Exploring the millions of dollars the Orbán government has spent in Canada

In 2020, Vinum Tokaj Canada Inc., owned by Sándor Balla, was awarded nearly C$4 million (944,880,000 forints) from Hungarian public funds to operate an office and warehouse in Toronto, as well as provide marketing services for the promotion of Hungarian businesses and products. Of all the funding envelopes allocated by the Orbán government to Canada since 2010, this was the largest.  The contracting authority was the Hungarian Export Promotion Agency (HEPA Magyar Exportfejlesztési Ügynökség Nonprofit Zrt.), which funds the establishment of partner offices in foreign countries. The Canadian partner office funded by the Hungarian government is located at 8750 Jane Street (Unit 12), in Toronto. Three Canadian companies are also registered at the same address, namely Vinum Tokaj Inc., Northstar Wall Systems Ltd. and CanImpEx Marketing Inc. All three companies are the business interests of Mr. Balla and Northstar Wall Systems is a construction firm focusing on drywall and ceiling installation.

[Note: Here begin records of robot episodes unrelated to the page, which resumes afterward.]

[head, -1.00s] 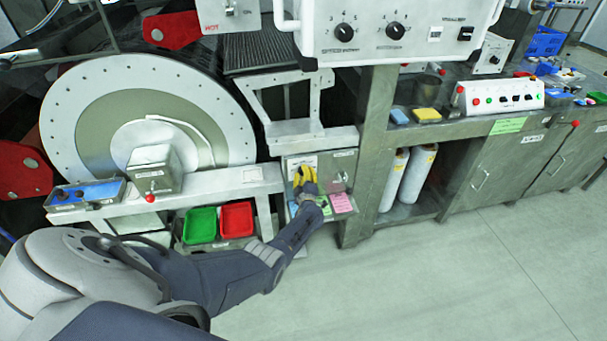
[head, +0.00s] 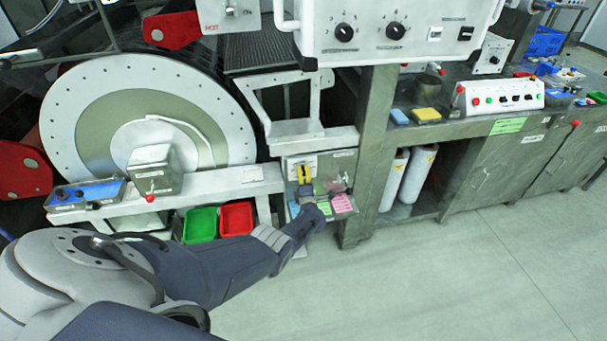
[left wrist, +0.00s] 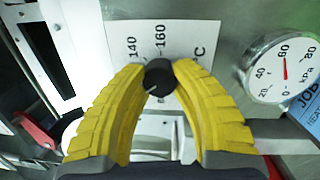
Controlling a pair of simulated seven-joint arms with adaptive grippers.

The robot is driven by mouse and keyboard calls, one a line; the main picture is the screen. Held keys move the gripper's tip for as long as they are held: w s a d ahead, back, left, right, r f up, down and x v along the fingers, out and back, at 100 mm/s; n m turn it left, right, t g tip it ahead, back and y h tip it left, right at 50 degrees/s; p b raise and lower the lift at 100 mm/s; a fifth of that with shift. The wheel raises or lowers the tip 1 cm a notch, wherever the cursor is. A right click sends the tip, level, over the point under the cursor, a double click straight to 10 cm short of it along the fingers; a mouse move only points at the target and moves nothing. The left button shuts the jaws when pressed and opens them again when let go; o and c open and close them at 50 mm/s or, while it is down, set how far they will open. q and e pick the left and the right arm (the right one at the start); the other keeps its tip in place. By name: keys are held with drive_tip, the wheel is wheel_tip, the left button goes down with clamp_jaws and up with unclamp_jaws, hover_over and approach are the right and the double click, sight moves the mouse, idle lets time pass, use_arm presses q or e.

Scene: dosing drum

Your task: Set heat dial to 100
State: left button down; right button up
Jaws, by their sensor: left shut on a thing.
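The heat dial (left wrist: 159,78) is a small round black knob with a pale pointer line, mounted on a white scale plate (left wrist: 190,40) that shows 140, 160 and a C. My left gripper (left wrist: 168,70) has yellow ribbed fingers, shut on the knob from both sides. The rest of the scale is hidden behind the fingers, so I cannot read the setting. In the head view my left gripper (head: 304,174) is at the grey panel below the white bracket, and the knob is hidden there. My right gripper is not in view.
A round kPa gauge (left wrist: 283,67) sits just right of the fingers, with a blue label (left wrist: 308,105) beside it. A steel post (head: 368,150) rises right of the panel. The floor in front is clear.

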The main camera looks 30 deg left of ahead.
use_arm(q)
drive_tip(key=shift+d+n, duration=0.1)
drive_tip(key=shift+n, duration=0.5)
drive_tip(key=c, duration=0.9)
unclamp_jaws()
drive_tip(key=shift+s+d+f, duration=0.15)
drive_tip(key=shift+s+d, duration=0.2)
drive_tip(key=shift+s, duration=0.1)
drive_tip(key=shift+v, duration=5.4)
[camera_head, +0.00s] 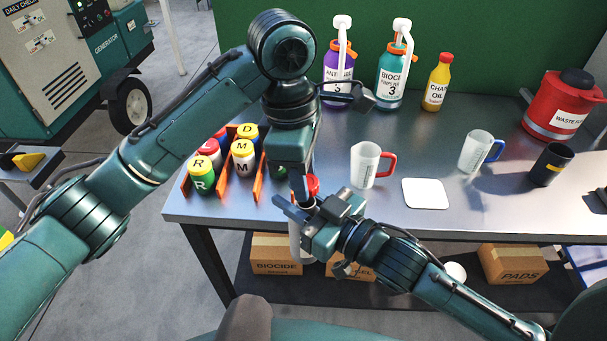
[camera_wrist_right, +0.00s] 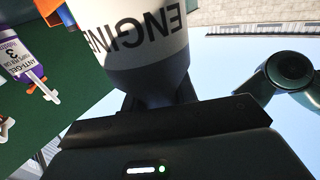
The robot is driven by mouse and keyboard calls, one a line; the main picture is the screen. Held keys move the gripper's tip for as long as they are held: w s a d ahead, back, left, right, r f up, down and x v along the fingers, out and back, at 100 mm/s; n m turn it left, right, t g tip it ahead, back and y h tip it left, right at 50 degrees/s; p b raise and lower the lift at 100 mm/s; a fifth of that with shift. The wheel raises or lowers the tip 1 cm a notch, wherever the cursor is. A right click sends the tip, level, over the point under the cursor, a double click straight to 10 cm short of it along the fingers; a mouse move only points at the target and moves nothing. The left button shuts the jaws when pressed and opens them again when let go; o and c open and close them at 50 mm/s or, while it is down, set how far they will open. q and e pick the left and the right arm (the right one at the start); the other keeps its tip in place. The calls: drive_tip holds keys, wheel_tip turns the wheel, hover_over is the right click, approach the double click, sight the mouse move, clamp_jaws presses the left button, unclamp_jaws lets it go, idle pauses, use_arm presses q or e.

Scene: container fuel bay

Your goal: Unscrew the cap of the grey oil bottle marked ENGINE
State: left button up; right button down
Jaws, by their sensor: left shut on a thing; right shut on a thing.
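The grey ENGINE oil bottle (camera_head: 296,246) is in front of the table's front edge, mostly hidden by my right gripper. In the right wrist view the bottle (camera_wrist_right: 140,38) fills the top middle, with its ENGINE lettering upside down. My right gripper (camera_head: 305,217) is shut on the bottle's body. The red cap (camera_head: 312,185) shows at the top of the bottle, partly hidden. My left gripper (camera_head: 301,187) points down from above and is shut on the cap. Cap and bottle are in line; I cannot tell whether the thread is still engaged.
An orange rack (camera_head: 259,181) with several coloured-cap bottles is just left. A red-handled jug (camera_head: 365,165), a white pad (camera_head: 425,194), a blue-handled jug (camera_head: 475,152) and a dark mug (camera_head: 551,164) stand right. Pump bottles (camera_head: 391,77) are behind. Boxes (camera_head: 276,254) are below.

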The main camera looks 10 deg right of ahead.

Consul General Valér Palkovits (middle) awards Sándor Balla in 2020.

In many ways, Mr. Balla has become the face of the Hungarian community in Toronto, thanks in no small measure to his unparalleled success in winning tender upon tender from the Government of Hungary, particularly for major capital projects. Since Prime Minister Viktor Orbán came to power in 2010, Mr. Balla’s company was tasked with managing the construction of the new Hungarian Canadian Cultural Centre at 141 Sunrise Avenue in North York, which included $600,000 in Hungarian government funding, as well as the construction of the new First Hungarian Baptist Church at 7379 Islington Avenue, in Woodbridge. The Government of Hungary provided more than C$210,000 in funding to erect the new church.

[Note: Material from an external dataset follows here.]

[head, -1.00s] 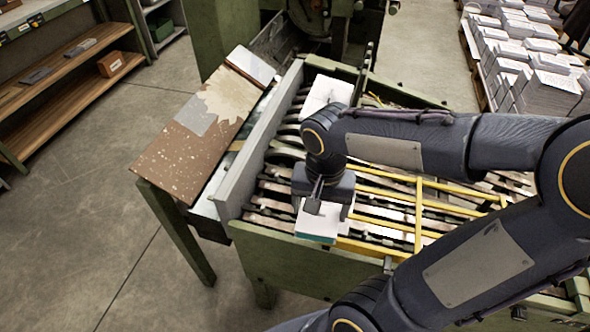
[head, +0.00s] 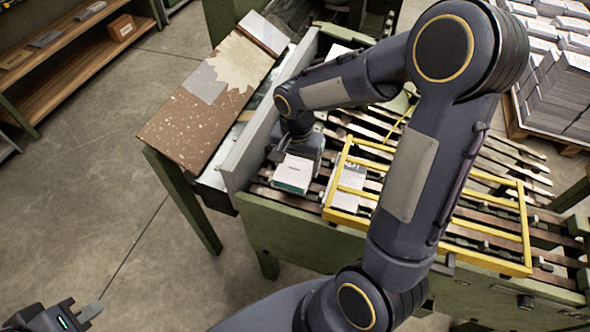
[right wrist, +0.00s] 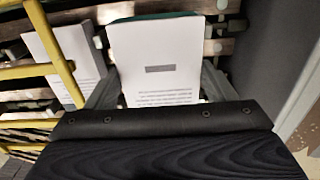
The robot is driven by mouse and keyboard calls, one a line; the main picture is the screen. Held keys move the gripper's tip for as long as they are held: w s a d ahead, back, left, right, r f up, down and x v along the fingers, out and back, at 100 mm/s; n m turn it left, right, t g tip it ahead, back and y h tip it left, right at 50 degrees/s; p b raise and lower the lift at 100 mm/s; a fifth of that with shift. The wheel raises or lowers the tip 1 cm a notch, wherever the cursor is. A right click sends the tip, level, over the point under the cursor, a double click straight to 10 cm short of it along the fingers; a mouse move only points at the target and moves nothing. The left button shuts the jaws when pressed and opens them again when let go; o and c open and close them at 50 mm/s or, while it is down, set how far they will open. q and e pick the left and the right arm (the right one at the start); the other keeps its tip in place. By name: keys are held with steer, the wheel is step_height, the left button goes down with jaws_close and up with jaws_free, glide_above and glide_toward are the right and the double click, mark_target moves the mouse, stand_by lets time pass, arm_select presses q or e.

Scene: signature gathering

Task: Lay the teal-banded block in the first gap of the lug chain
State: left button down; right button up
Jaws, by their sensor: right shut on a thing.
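The teal-banded block (head: 294,172) is a stack of white printed pages with a teal edge. My right gripper (head: 299,158) is shut on it, over the lug chain (head: 264,191) close to the grey side plate. In the right wrist view the block (right wrist: 155,60) sits between the two fingers, its teal band at the far edge. I cannot tell whether it touches the chain, and the gap beneath is hidden. My left gripper (head: 90,311) is at the bottom left, far from the chain; its jaw opening is unclear.
A yellow guard frame (head: 430,257) stands over the chain, right of the block. Another white block (head: 347,186) lies under it, also in the right wrist view (right wrist: 58,62). The grey plate (head: 240,160) rises on the left, beside a brown sloped board (head: 180,131). Paper stacks (head: 565,90) stand at the right.

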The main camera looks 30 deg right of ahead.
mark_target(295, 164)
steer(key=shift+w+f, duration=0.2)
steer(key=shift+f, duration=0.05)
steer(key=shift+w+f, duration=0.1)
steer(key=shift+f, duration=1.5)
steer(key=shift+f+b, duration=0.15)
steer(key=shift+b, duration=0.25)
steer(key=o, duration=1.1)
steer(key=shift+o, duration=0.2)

Mr. Balla’s de facto leadership of the Hungarian community in Toronto extends beyond winning Hungarian government contracts for capital projects. For instance, he launched the Magyar Élet online news site (the successor to the now defunct print publication) with the financial support of the State Secretariat for National Policy of the Hungarian Prime Minister’s Office. Despite receiving government funding, the website has not been updated since December 29, 2020 and includes only about a dozen articles published through all of 2020. In 2019, Magyar Élet published only two print issues of a community magazine.

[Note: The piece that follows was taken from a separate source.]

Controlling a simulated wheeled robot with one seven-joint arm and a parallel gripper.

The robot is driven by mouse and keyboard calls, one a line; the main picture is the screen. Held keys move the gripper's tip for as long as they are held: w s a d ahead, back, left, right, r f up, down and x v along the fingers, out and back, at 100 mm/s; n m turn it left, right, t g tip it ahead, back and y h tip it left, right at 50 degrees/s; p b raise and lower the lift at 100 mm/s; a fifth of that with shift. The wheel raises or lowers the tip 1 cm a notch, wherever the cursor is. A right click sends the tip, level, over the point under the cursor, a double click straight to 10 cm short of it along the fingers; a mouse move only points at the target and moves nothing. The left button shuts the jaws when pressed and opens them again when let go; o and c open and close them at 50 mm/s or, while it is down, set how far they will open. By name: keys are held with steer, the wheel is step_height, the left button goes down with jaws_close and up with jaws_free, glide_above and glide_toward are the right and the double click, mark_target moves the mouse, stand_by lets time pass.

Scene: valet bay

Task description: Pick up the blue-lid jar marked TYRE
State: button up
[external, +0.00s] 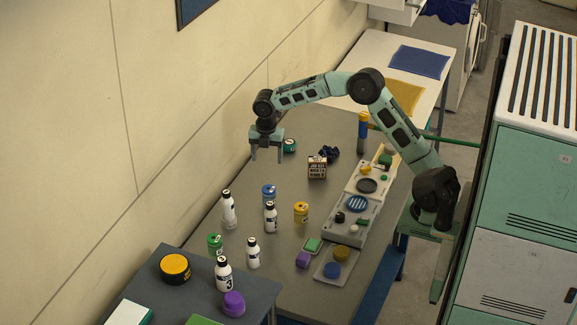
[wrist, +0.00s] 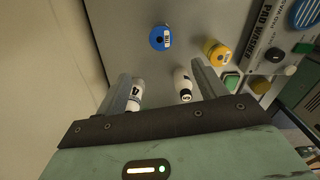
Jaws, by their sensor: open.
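A blue-lid jar (external: 269,192) stands upright on the grey table, among white bottles and other jars. In the wrist view its round blue lid (wrist: 160,38) shows at the upper middle, beyond the fingertips; its label is too small to read as TYRE. My gripper (external: 267,157) is open and empty, fingers pointing down, well above the table toward the wall side. In the wrist view the fingers (wrist: 160,72) are apart with nothing held between them.
The wall (external: 180,100) borders the table's left.

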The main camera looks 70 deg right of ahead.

The Toronto businessman, originally from the Transylvania region of Romania, also works closely with Hungarian diplomats serving in Canada. In around 2014/15, Hungarian diplomats in this country actively promoted, at any opportunity, the Dry By Tokaj label, distributed by Vinum Tokaj Canada Inc. Today, Consul General Valér Palkovits has built a relationship with the businessman that seems far closer than that of any prior consul general in Toronto.

Valér Palkovits awards Mr. Balla in 2020

Nationally, Mr. Balla has been involved in the leadership of the Kanadai Magyar Kulturális Tanács, as Vice President. This organization has been both a regular beneficiary of Hungarian government funding, and has also been tasked with distributing Hungarian public monies to politically loyal diaspora organizations.

At no time since the transition to parliamentary democracy in 1989-90 has the Hungarian government transferred such lavish funds to local Hungarians and their businesses. And at no time has direct foreign government intervention in the life of the Hungarian Canadian diaspora caused such acrimony as in the past decade. In many ways, Viktor Orbán and his diplomats in Canada have returned to the tradition established under the Kádár regime of dividing the diaspora into two camps: those who are “loyal” and those who are “enemies.” Loyalty bears fruit.